Additional posts in the Software Architecture Series:

• Software Architecture - Metrics and Alarms Monitoring System
• Software Architecture - Payments System
• Software Architecture - Translations Service & Clients

Requirements

All reservation systems, whether for hotels, flights, or even event tickets, have several features in common. Users can search for inventory, view details, create a reservation, and review past reservations. While searching, users should only see available inventory for the dates they select. Once reserved, the inventory should be reduced. Optionally during checkout a hold may be placed on the inventory to prevent another user from consuming it in parallel - no one likes to be in the process of checking out and have their inventory taken. If a user fails to checkout within an allotted time then the inventory should become available again.
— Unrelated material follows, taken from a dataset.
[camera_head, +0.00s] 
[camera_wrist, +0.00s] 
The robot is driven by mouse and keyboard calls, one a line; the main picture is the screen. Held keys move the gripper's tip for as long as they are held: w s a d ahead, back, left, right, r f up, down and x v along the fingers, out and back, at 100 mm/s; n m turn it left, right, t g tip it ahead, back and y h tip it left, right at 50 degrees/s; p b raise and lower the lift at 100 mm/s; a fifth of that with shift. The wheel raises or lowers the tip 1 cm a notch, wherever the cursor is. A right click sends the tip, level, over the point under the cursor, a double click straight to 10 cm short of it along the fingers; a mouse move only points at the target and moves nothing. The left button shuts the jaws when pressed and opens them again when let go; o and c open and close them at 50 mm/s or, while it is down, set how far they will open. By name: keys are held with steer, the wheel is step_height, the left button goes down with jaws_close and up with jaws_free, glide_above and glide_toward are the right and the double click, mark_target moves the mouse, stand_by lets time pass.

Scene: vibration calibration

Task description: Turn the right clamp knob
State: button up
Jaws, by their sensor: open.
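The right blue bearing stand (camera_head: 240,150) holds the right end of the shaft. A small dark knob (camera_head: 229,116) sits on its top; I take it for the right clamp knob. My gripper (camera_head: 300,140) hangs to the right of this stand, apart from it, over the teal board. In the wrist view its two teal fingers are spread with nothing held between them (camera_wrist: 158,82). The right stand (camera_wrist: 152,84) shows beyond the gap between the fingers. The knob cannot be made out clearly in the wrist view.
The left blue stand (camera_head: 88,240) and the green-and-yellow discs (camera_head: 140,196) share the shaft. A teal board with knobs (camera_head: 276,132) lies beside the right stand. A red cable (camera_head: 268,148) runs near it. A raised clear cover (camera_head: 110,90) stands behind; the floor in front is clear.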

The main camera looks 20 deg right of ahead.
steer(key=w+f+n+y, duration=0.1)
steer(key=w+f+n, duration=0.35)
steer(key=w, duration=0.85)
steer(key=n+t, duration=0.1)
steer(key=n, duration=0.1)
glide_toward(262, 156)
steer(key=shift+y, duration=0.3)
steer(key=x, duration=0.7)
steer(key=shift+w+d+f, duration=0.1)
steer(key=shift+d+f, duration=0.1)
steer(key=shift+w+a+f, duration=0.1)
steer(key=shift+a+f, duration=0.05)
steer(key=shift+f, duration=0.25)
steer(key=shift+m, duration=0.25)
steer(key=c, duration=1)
Turning our attention to hotel booking systems in particular, hotels typically group individual rooms together under a room-type and overbook some percentage accounting for cancellations. We will design this to be configurable by hotel management.

User Requirements:

1. Search rooms by hotel property, date, room type, and availability
2. View hotel property details
3. View room type details
4. Create room reservation
5. Pay for a reservation
6. View upcoming and recent reservation details
7. Dynamic prices based on available inventory, increasing as inventory becomes low; extensibility for future integration with machine learning (ML) pricing models which account for parameters such as seasonality
8. Support a configurable percentage of overbooking of rooms assuming cancellations
9. Support 10,000 hotels, 10 million rooms, and 70% average daily reservation fill
10. Admin portal for adding/removing/updating room types

A key element in this design is the need for mutual exclusion when a guest is reserving a room, as well as preventing double-bookings from a single user. We will also need to consider database access patterns and indexes which are performant. The client-facing frontend web application and search will need lower latency to maintain a great guest experience; different pages and functionality will have varying levels of traffic volume and acceptable latency. For example, the search and listing pages will have high throughput and low latency requirements, whereas the reservation-booking transaction will have far lower throughput and more acceptance for a few seconds of latency while making all the necessary constraint checks.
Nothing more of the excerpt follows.